» GIVEN TASK:
Select and copy out every line in the records containing "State".

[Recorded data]
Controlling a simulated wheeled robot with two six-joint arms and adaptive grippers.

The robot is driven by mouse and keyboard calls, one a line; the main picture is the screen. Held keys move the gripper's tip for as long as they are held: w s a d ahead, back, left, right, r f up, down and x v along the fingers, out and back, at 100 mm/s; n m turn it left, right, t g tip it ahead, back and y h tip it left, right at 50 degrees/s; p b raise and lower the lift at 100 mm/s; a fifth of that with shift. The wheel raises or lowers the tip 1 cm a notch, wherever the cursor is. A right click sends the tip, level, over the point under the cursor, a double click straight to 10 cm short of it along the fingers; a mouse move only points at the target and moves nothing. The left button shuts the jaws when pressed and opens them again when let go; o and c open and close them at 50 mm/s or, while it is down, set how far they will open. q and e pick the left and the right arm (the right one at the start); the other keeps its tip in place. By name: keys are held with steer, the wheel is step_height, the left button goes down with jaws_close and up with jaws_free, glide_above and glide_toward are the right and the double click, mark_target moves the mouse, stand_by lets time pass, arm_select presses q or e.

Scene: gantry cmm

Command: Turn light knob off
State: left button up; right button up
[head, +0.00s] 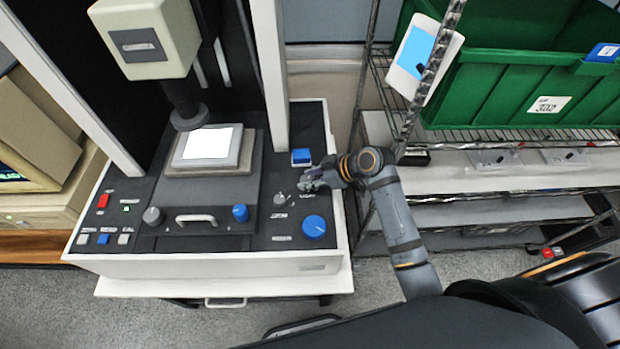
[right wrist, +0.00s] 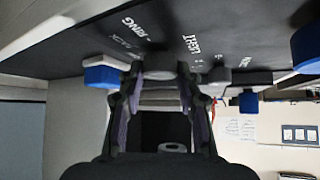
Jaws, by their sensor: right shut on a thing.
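My right gripper (head: 312,183) reaches in from the right over the machine's black control panel (head: 262,243). It is shut on the light knob, beside a white label, and its fingers hide most of the knob in the head view. In the right wrist view, the gripper (right wrist: 160,84) has its two fingertips at either side of the grey light knob (right wrist: 160,68), close to the panel, by the word LIGHT. The knob's pointer is hidden, so I cannot tell its setting. My left gripper is not in view.
A small grey knob (head: 280,198) and a large blue knob (head: 314,226) are close by. The white machine column (head: 270,75) rises to the left. A wire rack with a green bin (head: 500,85) stands right.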

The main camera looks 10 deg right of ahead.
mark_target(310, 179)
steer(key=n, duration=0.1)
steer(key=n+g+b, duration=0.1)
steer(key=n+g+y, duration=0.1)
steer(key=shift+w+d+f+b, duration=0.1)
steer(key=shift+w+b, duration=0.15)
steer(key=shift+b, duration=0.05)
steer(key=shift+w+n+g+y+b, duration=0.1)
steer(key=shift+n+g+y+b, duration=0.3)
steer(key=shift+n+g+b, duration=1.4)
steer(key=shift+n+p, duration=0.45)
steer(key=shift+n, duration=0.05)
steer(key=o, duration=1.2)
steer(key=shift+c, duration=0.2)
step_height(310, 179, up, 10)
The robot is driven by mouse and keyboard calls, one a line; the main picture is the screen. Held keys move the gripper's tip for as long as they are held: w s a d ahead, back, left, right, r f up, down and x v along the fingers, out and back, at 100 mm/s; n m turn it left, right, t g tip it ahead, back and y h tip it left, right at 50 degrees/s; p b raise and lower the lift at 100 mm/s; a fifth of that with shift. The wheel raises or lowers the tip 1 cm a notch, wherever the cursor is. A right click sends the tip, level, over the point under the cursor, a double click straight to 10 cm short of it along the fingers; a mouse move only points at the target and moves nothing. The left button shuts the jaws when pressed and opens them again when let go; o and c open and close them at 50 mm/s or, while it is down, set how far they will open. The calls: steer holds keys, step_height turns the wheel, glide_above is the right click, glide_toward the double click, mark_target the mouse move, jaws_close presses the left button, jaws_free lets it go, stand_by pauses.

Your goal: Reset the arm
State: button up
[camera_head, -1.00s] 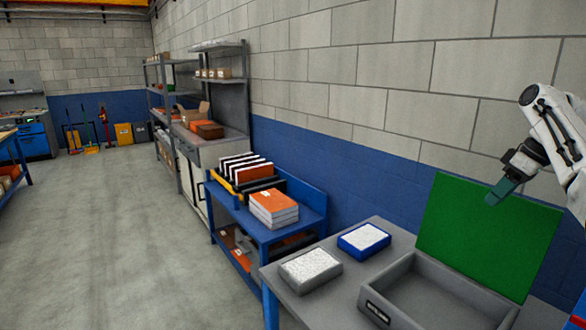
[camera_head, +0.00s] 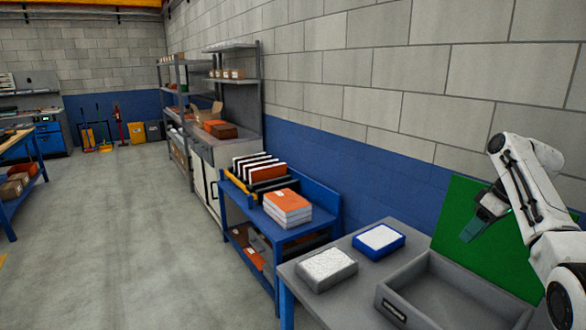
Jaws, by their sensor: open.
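My gripper (camera_head: 474,229) is at the right, at the end of my white arm, in front of the green panel (camera_head: 478,262). Its jaws are open and point down and to the left, with nothing seen in them. It is above the grey open tray (camera_head: 391,305) on the grey table and apart from it. The gap between the fingers is hard to make out at this size.
A white-topped grey block (camera_head: 326,268) and a white-topped blue block (camera_head: 378,240) lie on the grey table (camera_head: 300,294). A blue cart (camera_head: 321,211) beyond it holds orange-topped panels (camera_head: 287,205) and a rack. The floor at left is clear.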

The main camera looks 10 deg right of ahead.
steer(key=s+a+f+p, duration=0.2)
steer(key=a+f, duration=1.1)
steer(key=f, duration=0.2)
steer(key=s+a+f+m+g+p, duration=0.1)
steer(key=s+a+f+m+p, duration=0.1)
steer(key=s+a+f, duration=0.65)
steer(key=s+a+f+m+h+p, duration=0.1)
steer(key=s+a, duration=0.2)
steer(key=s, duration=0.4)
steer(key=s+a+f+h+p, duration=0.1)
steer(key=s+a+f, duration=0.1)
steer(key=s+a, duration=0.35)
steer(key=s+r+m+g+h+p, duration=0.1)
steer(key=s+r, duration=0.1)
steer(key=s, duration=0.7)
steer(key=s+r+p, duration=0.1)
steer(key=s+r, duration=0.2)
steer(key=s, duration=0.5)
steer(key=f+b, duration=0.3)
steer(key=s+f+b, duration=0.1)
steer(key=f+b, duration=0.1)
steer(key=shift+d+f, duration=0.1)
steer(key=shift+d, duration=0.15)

» REPLY TO THE EXERCISE:
State: left button up; right button up
State: button up

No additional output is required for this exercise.